The US Army is planning to extend its 14-week infantry One Station Unit Training (OSUT) by two months to better prepare soldiers in skills such as land navigation, marksmanship, hand-to-hand combat, fire and maneuver and first aid training.
According to military.com, trainers at Fort Benning, Georgia, will test the plan during a pilot program this summer that will extend infantry OSUT from 14 weeks to 22 weeks. Soldiers currently undergo nine weeks of Basic Combat Training and 4.5 weeks of infantry advanced individual training with the same unit, hence the name OSUT.

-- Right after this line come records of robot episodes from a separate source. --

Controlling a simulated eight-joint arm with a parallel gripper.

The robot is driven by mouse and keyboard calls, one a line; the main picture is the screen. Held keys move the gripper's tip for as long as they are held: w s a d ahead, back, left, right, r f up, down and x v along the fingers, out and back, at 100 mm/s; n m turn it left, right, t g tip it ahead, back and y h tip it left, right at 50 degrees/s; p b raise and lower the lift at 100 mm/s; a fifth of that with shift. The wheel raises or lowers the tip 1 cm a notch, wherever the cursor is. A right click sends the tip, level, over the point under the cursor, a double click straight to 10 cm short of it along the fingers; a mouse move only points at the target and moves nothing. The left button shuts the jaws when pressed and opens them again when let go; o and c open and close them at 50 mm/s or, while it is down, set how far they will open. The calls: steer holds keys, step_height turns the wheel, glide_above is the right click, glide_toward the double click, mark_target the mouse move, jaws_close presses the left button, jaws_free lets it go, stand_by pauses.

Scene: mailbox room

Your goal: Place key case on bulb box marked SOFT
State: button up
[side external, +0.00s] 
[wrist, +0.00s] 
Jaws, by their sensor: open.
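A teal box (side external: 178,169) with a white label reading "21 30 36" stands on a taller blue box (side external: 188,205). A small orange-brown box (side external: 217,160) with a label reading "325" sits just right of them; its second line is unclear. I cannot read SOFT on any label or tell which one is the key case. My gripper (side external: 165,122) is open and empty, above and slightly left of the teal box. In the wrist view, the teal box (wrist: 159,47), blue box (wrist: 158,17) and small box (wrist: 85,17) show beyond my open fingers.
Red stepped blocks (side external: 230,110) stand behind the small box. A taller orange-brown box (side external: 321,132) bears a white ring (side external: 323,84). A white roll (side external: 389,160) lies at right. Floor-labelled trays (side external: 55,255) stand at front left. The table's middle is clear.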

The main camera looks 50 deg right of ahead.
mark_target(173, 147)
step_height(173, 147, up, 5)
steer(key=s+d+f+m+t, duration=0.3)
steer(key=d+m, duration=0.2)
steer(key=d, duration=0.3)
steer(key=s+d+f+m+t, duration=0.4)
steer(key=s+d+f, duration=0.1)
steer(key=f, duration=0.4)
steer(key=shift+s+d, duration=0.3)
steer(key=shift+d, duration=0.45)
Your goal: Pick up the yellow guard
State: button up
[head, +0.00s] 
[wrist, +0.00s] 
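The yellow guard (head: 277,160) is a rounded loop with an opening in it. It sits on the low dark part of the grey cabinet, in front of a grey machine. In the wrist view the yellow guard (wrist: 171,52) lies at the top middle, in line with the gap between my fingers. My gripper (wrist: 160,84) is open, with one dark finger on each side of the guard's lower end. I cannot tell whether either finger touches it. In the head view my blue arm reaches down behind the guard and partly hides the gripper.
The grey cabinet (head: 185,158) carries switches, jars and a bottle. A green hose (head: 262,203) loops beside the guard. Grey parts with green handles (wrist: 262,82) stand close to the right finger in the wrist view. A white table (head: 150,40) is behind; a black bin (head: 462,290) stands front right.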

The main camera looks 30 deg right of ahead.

“It's more reps and sets; we are trying to make sure that infantry soldiers coming out of infantry OSUT are more than just familiar [with ground combat skills],” Col. Townley Hedrick, commandant of the Infantry School of Benning, told Military.com in a June 21 interview.
“You are going to shoot more bullets; you are going to come out more proficient and more expert than just familiar,” he added.
“In 14 weeks, what we really do is produce a baseline infantry soldier,” Col. Kelly Kendrick, the outgoing commander of the 198th Infantry Brigade at Benning, who helped develop the pilot program with former infantry commandant, Brig. Gen. Christopher Donahue, told military.com.
The new pilot will train two companies from July 13 to mid-December. Once the new program is finalized, trainers will put the program into action across infantry OSUT starting in October 2019, Kendrick explained.